46 ans après sa mort, Mohamed Affani, alias le Père Jégo, demeure un mystère. Connu (à tort) pour être le fondateur du WAC et du Raja, cette figure emblématique du football marocain a marqué toute une époque. Souvenons-nous…
Pour les plus jeunes, ce n'est que le nom d'un minuscule stade, perdu quelque part dans le quartier Oasis de Casablanca. Mais pour les plus âgés, le Père Jégo est une véritable légende du ballon rond marocain : “Il est incontestablement l'une des figures les plus marquantes de l'histoire de ce pays. Il était un visionnaire du football, comme ont pu l'être un Abdelkrim El Khattabi ou Mehdi Ben Barka en politique”, entend-t-on souvent répéter.
C'est que le parcours de l'homme est pour le moins extraordinaire.
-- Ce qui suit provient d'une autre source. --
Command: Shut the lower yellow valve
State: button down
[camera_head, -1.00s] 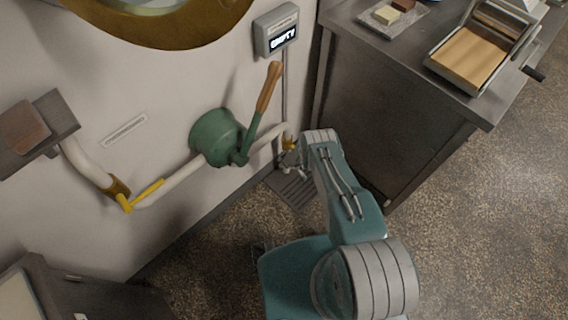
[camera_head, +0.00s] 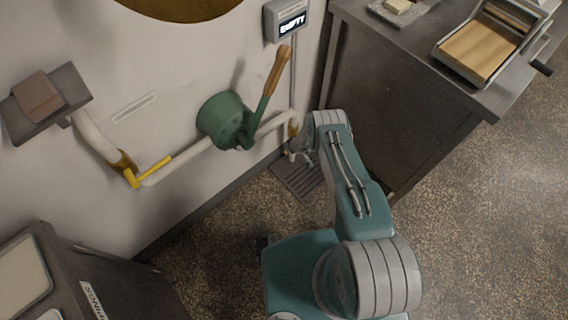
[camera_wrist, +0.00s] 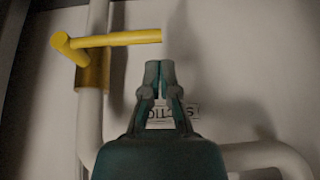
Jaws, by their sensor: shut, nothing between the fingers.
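The yellow valve near the floor drain shows in the head view (camera_head: 293,129) on the right end of the white pipe, partly hidden by my arm. In the wrist view its yellow handle (camera_wrist: 115,39) lies across the white pipe, above a brass body (camera_wrist: 93,73).
A green pump (camera_head: 226,120) with a wooden lever is on the wall between the valves. A steel counter (camera_head: 395,95) stands close on the right, and a cabinet (camera_head: 75,265) at lower left. A floor grate (camera_head: 300,178) lies under my gripper.

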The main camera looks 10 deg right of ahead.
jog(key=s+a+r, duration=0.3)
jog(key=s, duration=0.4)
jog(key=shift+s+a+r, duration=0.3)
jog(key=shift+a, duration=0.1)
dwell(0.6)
Mohamed Ben Lahcen Affani (qui doit son surnom à sa ressemblance avec un footballeur français de l'époque du protectorat) a été l'un des premiers bacheliers marocains (en 1918), le premier journaliste sportif francophone (dès 1935) et le premier entraîneur marocain formé à l'étranger (en 1932). Membre fondateur du Comité olympique marocain, la mémoire populaire le retiendra surtout comme le père des deux plus grands clubs de football du pays : le Raja et le WAC. Retour sur l'histoire étonnante d'un mythe paradoxalement méconnu.
Naissance d'un prodige
Mohamed Ben Lahcen Affani voit le jour en 1900 en Tunisie, pays où il passera ses sept premières années. Son lieu de naissance entretiendra d'ailleurs la confusion sur son vrai nom de famille. Aujourd'hui encore, son frère cadet, Najib, père de la chirurgie marocaine, est toujours davantage connu sous le nom du “Professeur Tounsi”.
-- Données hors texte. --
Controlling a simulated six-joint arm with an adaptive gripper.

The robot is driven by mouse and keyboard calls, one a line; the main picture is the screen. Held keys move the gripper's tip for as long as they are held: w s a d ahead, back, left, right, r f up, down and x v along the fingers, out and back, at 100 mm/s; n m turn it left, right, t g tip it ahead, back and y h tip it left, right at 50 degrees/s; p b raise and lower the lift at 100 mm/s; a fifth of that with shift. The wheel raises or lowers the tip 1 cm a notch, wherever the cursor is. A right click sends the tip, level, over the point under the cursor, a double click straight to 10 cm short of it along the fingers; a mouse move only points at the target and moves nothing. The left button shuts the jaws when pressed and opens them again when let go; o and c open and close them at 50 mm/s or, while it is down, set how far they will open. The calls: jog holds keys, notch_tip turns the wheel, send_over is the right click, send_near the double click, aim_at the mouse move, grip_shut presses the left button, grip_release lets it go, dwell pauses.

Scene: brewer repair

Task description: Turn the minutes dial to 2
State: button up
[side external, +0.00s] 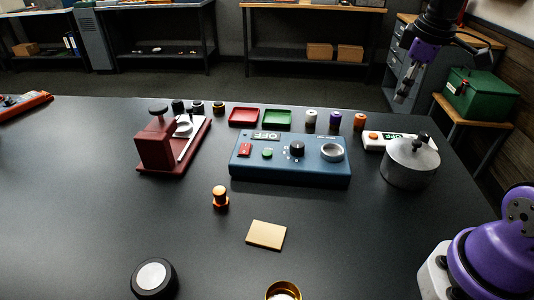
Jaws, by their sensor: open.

Fils de commerçant, Mohamed a souvent l'occasion de suivre son père dans ses voyages à travers le monde, développant ainsi d'impressionnants dons de polyglotte. À 17 ans, il parle déjà couramment le français, l'anglais, l'espagnol et le portugais, en plus de son arabe maternel. Ses résultats scolaires, d'abord à l'école israélite de Casablanca puis au lycée Lyautey, sont de la même eau.
Son baccalauréat en poche, il atterrit en 1919 à Paris pour y suivre une formation bancaire. Et c'est dans la capitale française que le futur Père Jégo découvrit le monde du football. Une rencontre qui transforma définitivement sa vie.
De retour au pays, trois ans plus tard, il fait ses premiers pas dans le milieu du ballon rond, devenant l'un des rares “indigènes” à rejoindre les rangs de l'Union sportive athlétique (USA). Au poste d'arrière droit de l'équipe casablancaise jusqu'à la fin des années vingt, Mohamed laissera le vague souvenir d'un joueur moyen, sans grand génie.
Est-ce la raison pour laquelle il prit prématurément sa retraite, optant pour le coaching ? Probablement. Ce qui est certain, en revanche, c'est que le jeune homme n'a aucune envie de quitter le milieu du football : il part à Londres recevoir une première formation d'entraîneur et dès son retour, en 1935, il prend sous son aile quelques équipes de quartier, avec un certain succès. En parallèle, il débute une carrière de journaliste sportif au Petit marocain et poursuit celle de banquier au sein de la Compagnie algérienne, l'ancêtre de Attijariwafa bank. “C'est à ce moment qu'il commençait à se faire connaître. Il était le premier à parler de plans de match, de formation, de tactique, etc. Surtout, le fait qu'il prenne entièrement en charge ses joueurs lui a valu une notoriété considérable dans les quartiers populaires”, explique Othmane, l'un de ses petits-fils.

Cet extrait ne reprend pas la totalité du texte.